■ Problem to solve
List each line in which the string "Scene" appears.

■ Data excerpts
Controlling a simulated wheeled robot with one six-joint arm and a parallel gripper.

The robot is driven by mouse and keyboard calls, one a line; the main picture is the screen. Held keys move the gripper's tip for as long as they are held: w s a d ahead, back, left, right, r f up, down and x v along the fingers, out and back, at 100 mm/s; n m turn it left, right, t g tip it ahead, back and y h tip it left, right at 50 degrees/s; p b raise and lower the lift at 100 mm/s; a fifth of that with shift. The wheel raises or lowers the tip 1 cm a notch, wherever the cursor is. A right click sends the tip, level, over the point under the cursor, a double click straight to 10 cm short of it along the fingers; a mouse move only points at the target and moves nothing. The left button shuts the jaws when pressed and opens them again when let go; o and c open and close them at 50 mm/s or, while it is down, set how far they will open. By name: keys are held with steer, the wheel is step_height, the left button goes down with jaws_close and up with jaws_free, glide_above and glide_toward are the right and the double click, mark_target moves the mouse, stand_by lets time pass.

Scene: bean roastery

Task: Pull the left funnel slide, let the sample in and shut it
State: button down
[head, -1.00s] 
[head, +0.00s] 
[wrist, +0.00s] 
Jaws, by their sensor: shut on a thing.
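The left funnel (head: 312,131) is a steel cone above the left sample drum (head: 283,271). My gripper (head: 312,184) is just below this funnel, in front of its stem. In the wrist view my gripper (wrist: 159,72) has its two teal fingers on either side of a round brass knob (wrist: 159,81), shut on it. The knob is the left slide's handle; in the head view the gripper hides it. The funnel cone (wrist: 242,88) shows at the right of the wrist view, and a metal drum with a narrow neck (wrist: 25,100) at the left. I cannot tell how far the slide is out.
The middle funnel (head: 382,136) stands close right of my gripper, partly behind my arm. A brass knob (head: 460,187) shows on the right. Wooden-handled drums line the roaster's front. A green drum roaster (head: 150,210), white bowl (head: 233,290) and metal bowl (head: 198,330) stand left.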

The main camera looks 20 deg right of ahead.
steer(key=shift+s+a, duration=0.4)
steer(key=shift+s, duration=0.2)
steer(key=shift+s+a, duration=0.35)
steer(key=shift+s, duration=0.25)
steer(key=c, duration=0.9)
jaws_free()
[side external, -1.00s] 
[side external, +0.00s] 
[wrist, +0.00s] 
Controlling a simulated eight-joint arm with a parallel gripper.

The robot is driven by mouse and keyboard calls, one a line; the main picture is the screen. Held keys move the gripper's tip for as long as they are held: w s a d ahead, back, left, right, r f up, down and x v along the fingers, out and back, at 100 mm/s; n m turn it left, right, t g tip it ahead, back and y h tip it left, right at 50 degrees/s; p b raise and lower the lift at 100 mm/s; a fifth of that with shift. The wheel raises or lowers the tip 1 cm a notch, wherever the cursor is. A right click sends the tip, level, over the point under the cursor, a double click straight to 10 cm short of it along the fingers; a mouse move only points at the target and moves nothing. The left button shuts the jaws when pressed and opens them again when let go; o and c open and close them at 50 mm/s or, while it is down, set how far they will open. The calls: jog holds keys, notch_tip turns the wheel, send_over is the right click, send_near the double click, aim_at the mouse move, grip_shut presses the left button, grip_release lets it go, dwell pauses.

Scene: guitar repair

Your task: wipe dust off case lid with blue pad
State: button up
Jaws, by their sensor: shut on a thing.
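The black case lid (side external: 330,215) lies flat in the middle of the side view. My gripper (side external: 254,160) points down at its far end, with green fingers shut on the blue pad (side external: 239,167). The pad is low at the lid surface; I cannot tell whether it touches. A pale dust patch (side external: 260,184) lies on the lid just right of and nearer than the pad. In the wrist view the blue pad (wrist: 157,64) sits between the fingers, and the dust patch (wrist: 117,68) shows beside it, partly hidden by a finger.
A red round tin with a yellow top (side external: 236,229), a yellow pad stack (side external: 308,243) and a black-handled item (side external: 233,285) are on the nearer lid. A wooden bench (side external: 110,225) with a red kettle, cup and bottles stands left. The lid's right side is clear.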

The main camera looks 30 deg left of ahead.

■ Right answer
Scene: bean roastery
Scene: guitar repair

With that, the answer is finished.